En matière de télévision française, il peut être légèrement difficile de se faire une culture télévisuelle sur le tard. Les archives mises à dispositions par l’INA sur Madelen, par exemple, sont majoritairement constituées de titres des années 70 ou antérieures. Les plateformes de streaming sont, à l’inverse, rarement intéressées par des séries ayant plus de 10 à 15 ans grand maximum. Il n’y a plus grand’chose à espérer des sorties en DVD ou Blu-ray. Ne regardant plus la télévision linéaire, je serais également bien en peine de vous dire où trouver des rediffusions de séries françaises spécifiquement.
Or, j’ai été prise d’une forte envie d’explorer les séries des années 80. C’est à la fois une période que j’ai connue, et une période pendant laquelle je ne consommais pas encore beaucoup de télévision (ou alors avec très peu de choix quant à ce qui m’était accessible ou non). A partir du milieu des années 90 environ, ça a un peu commencé à évoluer, et avec l’adolescence mon appétit télévisuel est devenu plus prononcé… mais c’est aussi une période à partir de laquelle, un peu par principe, j’évitais tout ce qui était français.

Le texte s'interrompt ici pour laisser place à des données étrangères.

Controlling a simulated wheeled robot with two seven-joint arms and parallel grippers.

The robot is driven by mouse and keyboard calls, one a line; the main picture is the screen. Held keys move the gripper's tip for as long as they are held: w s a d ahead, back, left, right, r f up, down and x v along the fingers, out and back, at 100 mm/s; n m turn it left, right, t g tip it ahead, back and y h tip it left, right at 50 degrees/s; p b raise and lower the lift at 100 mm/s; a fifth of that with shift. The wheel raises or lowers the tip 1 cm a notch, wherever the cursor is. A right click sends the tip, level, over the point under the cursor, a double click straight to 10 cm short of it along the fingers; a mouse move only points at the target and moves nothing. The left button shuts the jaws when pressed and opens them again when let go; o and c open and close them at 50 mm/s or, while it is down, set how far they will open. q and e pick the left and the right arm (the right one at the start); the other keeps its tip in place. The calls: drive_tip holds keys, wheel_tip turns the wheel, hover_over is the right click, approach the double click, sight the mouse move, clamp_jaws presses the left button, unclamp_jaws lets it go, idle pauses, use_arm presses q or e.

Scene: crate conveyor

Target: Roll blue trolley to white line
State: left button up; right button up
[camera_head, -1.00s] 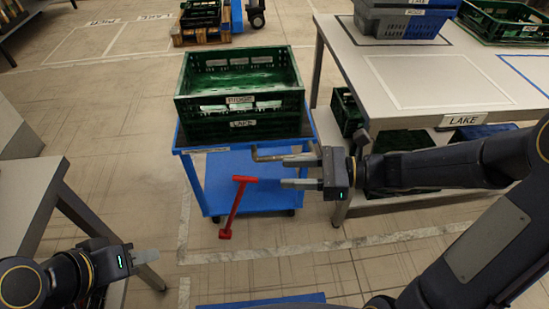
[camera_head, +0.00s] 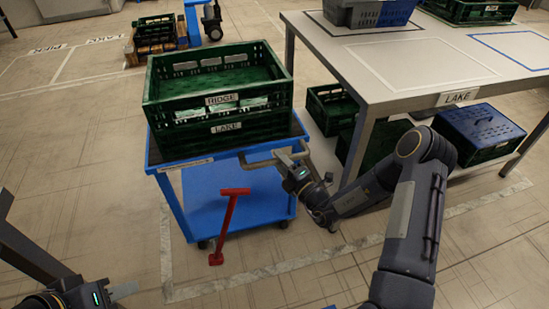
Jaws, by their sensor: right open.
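The blue trolley (camera_head: 205,235) stands left of the long table, its near wheels on the floor. Two stacked green crates, labelled RIDGE and LAKE (camera_head: 226,127), sit on its top. A grey bar handle (camera_head: 258,164) sticks out at its near right side. A red T-shaped lever (camera_head: 229,212) slopes down at its front. My right gripper (camera_head: 292,160) is open at the right end of the handle; whether it touches is unclear. A white line (camera_head: 235,281) lies on the floor just in front of the trolley. My left gripper (camera_head: 122,291) is low at the left, partly cut off.
The grey table (camera_head: 385,75) with a LAKE label stands at the right, crates on and beneath it. A blue-lidded crate (camera_head: 480,133) is under its right part. Open floor (camera_head: 90,170) lies left of the trolley.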

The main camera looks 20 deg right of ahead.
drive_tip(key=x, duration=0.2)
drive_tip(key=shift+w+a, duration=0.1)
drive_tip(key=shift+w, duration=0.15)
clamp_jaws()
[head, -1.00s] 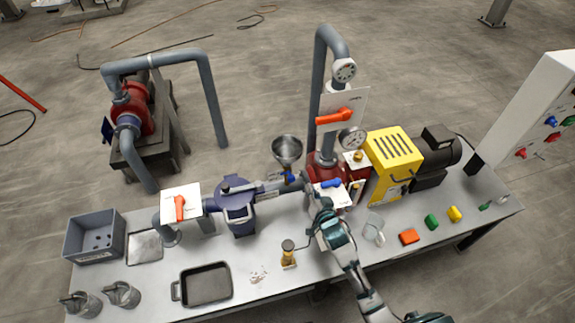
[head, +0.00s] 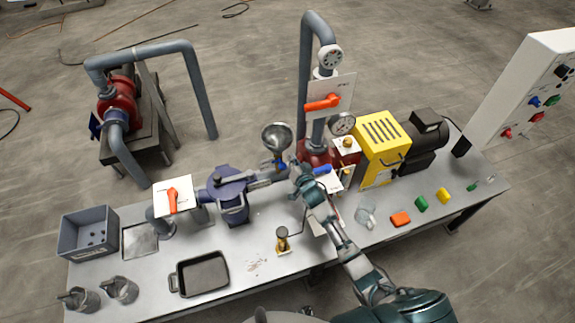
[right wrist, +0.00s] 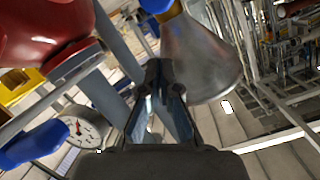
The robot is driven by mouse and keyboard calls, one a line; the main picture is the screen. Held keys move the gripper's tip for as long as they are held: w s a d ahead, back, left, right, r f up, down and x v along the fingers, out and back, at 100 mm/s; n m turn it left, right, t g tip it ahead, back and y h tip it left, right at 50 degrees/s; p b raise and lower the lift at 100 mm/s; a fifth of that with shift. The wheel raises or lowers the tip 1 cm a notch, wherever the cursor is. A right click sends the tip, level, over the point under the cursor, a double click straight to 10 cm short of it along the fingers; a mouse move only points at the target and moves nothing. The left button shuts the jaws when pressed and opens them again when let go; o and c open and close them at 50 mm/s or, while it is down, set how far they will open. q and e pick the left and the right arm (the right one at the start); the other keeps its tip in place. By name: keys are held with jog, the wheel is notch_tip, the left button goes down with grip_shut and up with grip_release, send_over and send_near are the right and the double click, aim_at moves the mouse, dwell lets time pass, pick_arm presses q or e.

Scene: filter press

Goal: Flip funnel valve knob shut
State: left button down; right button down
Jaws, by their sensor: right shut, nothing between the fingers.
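The metal funnel (head: 277,137) stands above the pipe at the middle back of the table. A small blue valve knob (head: 281,166) is just below it, partly crowded by my gripper. My right gripper (head: 296,166) is shut and empty, just to the right of that knob. In the right wrist view, which looks upside down, the shut fingers (right wrist: 158,70) point towards the funnel (right wrist: 200,60) and the blue knob (right wrist: 157,5) at the top edge. Contact with the knob does not show. My left gripper is not in view.
A second blue handle (head: 322,170) lies close right of my gripper, beside the red pump (head: 318,153) and pressure gauge (head: 341,124). A purple vessel (head: 230,184) is to the left. A brass-coloured fitting (head: 283,240) and black tray (head: 204,273) stand in front.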

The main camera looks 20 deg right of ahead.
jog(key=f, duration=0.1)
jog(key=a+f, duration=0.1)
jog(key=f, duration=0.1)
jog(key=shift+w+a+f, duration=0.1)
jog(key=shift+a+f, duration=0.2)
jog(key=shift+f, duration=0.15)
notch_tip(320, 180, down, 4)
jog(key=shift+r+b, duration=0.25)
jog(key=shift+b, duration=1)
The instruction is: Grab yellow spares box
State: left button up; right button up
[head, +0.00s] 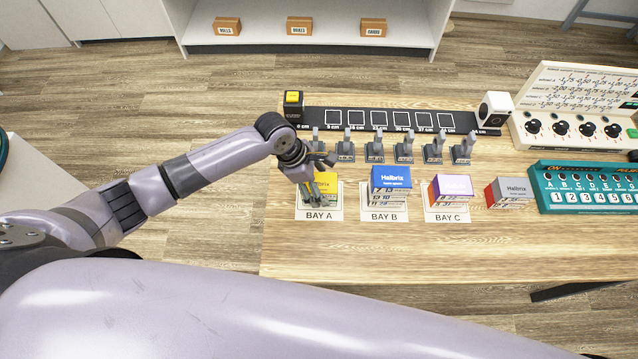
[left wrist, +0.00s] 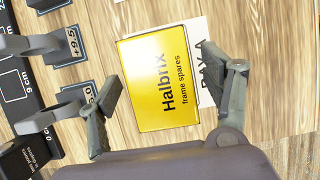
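The yellow spares box (head: 327,182) stands on the BAY A card (head: 320,214) at the left of the table. In the left wrist view its yellow top (left wrist: 158,80) reads "Halbrix frame spares". My left gripper (head: 320,178) is over this box and partly hides it in the head view. In the left wrist view the gripper (left wrist: 160,67) is open, with one finger to each side of the box top. I see no clear grip on the box, and cannot tell how far down the fingertips reach. My right gripper is not in view.
A blue box (head: 391,180), a purple box (head: 452,186) and a grey-red box (head: 508,191) stand to the right. Several grey levers (head: 375,150) stand behind the boxes, before a black marked strip (head: 300,122). The table front (head: 420,250) is clear.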

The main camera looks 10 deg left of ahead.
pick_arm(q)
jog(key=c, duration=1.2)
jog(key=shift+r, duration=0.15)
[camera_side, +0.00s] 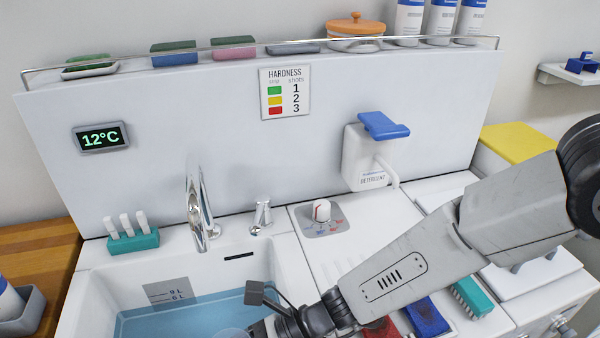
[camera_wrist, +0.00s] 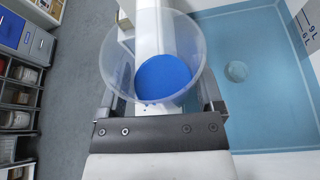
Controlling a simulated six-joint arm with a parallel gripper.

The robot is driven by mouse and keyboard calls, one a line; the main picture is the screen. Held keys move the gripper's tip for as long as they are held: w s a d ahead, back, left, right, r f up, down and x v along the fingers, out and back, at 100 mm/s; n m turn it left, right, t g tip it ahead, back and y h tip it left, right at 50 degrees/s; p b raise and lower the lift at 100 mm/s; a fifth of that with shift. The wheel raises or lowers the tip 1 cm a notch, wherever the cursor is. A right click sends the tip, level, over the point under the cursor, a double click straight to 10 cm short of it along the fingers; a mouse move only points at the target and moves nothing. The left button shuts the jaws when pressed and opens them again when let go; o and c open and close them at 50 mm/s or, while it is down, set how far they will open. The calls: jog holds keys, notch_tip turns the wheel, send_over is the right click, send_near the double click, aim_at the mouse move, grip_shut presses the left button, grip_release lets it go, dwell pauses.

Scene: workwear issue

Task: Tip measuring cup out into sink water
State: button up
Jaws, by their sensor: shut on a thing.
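My gripper (camera_wrist: 158,112) is shut on a clear measuring cup (camera_wrist: 116,62), with a jaw on each side of it. The cup holds blue contents (camera_wrist: 164,78) gathered in its lower part, with a few blue specks beside them. In the wrist view the cup lies over the white sink rim, left of the sink water (camera_wrist: 262,60). In the side view the blue water (camera_side: 190,316) fills the lower basin of the white sink (camera_side: 130,272). My gripper (camera_side: 262,328) is at the bottom edge there, and only a sliver of the cup (camera_side: 232,333) shows.
A chrome tap (camera_side: 198,205) stands behind the sink. A detergent dispenser (camera_side: 362,158) and a hardness chart (camera_side: 285,92) are on the back panel. A dial (camera_side: 321,212) and brushes (camera_side: 470,296) sit right of the sink. A round drain (camera_wrist: 236,71) shows under the water.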

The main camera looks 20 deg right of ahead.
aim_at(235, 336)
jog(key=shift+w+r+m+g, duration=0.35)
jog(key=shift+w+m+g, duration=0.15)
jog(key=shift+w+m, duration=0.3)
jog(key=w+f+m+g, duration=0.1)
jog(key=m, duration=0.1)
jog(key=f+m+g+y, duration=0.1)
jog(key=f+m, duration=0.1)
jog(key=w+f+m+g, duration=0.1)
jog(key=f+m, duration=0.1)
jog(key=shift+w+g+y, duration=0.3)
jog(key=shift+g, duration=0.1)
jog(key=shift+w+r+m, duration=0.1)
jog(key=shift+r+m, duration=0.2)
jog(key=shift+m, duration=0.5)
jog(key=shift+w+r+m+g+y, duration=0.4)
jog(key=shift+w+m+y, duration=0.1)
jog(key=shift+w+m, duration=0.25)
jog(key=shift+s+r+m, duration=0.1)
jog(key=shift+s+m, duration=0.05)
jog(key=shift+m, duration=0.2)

Ironiquement, j’ai donc une culture télévisuelle française assez pauvre (quoique l’expérience a prouvé que c’était peut-être une vision déformée des faits).
Alors, eh bien, je me suis dit que j’allais suivre le modèle de mes autres explorations télévisuelles, un peu par défi, un peu par esprit de contradiction, en ce mois d’avril. J’ai décidé spécifiquement de chercher des sitcoms des années 80.
Après tout, les comédies sont généralement celles dont les ouvrages respectables sur l’histoire télévisuelle parlent le moins, et donc celles où j’ai présumé que mes lacunes étaient plus vastes à combler. Nous voilà donc aujourd’hui devant un nouvel article « Multi« , dans lequel je vais vous parler des comédies des années 80 que j’ai réussi à dégoter !
Cela n’a pas été sans mal. Et cela a été imparfait. Je regrette par exemple de n’avoir pas pu mettre la main sur Vivement Lundi, qui de par son genre mais aussi son inspiration, aurait été une expérience complémentaire à celles que j’ai pu faire ici. Mais dans l’ensemble, c’était un voyage dans le temps plutôt sympa… Jugez plutôt.
Maguy (1985)
Si vous l’ignoriez, Maguy est le remake français de la série étasunienne Maude (avec Bea Arthur, celle-là même), et en l’occurrence le premier épisode de la version française est une adaptation relativement fidèle de l’originale… A noter que c’est le premier épisode diffusé, et non le premier épisode produit ; la diffusion de Maguy était apparemment assez chaotique de toute façon.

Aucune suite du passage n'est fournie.